**Short problem**
Filter for the word "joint" and keep each matching line.

**Given information**
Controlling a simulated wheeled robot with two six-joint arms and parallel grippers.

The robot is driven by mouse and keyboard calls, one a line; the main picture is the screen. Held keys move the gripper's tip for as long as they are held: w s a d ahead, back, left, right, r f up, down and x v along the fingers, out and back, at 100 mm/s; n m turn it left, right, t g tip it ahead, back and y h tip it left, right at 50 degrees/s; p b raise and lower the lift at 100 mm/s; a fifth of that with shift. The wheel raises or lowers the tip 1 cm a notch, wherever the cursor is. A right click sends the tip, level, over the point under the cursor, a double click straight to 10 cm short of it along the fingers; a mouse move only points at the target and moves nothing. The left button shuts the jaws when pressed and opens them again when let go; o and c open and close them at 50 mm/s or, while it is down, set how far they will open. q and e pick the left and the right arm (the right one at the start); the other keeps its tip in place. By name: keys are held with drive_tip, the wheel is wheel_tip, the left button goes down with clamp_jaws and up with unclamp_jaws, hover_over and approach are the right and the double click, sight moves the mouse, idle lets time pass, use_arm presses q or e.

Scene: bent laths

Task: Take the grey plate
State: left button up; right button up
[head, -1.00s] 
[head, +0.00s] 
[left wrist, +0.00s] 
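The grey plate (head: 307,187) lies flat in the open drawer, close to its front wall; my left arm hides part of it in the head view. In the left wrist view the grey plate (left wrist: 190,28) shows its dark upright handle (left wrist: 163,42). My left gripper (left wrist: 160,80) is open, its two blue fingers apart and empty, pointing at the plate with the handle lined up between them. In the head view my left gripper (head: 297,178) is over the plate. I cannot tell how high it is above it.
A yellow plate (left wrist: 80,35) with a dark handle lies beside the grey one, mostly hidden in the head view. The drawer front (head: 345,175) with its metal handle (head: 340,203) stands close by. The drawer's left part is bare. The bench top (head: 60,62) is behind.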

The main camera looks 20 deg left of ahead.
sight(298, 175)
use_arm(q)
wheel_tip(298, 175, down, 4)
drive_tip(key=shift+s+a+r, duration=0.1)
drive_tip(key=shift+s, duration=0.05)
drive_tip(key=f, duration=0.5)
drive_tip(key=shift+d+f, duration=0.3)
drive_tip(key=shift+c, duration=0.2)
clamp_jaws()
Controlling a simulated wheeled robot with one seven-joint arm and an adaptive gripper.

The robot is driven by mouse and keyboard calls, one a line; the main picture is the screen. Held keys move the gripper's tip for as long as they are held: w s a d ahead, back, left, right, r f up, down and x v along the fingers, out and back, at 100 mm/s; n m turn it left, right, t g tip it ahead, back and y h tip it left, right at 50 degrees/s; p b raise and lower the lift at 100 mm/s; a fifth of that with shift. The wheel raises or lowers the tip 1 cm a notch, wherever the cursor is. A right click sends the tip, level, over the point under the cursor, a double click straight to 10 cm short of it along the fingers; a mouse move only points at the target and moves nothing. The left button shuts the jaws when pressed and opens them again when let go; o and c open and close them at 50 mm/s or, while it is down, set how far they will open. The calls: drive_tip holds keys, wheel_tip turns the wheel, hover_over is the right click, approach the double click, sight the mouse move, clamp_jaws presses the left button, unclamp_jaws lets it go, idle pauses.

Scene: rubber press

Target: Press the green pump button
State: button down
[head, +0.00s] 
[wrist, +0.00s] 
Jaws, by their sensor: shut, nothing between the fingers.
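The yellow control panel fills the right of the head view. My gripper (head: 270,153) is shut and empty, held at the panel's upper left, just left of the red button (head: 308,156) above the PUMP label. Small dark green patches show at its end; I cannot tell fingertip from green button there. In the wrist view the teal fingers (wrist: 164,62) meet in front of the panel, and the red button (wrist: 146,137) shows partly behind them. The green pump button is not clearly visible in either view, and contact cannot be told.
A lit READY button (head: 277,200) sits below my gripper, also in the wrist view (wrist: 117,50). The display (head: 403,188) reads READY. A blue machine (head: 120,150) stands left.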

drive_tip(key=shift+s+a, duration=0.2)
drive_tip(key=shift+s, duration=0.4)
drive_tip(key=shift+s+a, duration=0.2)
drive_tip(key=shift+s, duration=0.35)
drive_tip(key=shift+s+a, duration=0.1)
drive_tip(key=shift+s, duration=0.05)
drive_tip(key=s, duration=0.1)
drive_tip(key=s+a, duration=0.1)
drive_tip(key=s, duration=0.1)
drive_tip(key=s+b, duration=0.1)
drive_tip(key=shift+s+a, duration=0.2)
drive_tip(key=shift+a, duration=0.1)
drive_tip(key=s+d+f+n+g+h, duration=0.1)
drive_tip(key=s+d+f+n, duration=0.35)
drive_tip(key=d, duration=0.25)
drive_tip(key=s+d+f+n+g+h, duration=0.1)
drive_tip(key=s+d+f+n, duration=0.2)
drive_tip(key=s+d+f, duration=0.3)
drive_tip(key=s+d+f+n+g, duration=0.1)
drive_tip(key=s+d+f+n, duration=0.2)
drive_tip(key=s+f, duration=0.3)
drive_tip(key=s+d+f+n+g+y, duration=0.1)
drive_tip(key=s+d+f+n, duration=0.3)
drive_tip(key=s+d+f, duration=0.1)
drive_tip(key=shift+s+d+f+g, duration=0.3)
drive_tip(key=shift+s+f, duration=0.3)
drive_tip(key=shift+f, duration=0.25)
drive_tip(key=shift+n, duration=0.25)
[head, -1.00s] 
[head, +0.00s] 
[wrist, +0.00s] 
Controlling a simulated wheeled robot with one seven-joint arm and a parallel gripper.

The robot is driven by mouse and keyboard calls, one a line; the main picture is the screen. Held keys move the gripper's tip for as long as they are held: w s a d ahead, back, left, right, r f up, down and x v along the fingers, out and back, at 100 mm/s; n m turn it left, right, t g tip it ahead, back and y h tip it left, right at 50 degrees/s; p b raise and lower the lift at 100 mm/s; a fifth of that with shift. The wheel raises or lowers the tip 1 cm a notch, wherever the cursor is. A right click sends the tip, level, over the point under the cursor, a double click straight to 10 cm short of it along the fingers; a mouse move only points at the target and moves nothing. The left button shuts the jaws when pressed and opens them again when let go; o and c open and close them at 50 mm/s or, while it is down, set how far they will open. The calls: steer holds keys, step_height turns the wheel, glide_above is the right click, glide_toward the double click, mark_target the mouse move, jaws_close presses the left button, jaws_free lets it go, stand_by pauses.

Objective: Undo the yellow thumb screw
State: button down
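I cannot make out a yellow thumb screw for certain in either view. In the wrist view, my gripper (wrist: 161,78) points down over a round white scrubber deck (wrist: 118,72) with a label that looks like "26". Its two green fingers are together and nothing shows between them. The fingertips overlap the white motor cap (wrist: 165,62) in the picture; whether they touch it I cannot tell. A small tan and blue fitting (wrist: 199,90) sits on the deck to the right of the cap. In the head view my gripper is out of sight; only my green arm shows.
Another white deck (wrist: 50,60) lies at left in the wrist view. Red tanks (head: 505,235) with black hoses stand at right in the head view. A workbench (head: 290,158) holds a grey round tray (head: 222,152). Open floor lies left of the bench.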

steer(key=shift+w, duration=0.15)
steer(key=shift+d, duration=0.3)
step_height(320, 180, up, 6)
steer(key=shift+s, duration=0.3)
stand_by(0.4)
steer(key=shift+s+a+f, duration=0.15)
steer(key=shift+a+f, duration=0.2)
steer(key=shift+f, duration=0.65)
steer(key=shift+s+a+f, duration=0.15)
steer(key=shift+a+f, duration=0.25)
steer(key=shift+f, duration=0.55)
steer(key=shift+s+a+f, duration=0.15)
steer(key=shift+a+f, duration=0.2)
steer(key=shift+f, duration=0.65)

**The solution**
Controlling a simulated wheeled robot with two six-joint arms and parallel grippers.
Controlling a simulated wheeled robot with one seven-joint arm and an adaptive gripper.
Controlling a simulated wheeled robot with one seven-joint arm and a parallel gripper.

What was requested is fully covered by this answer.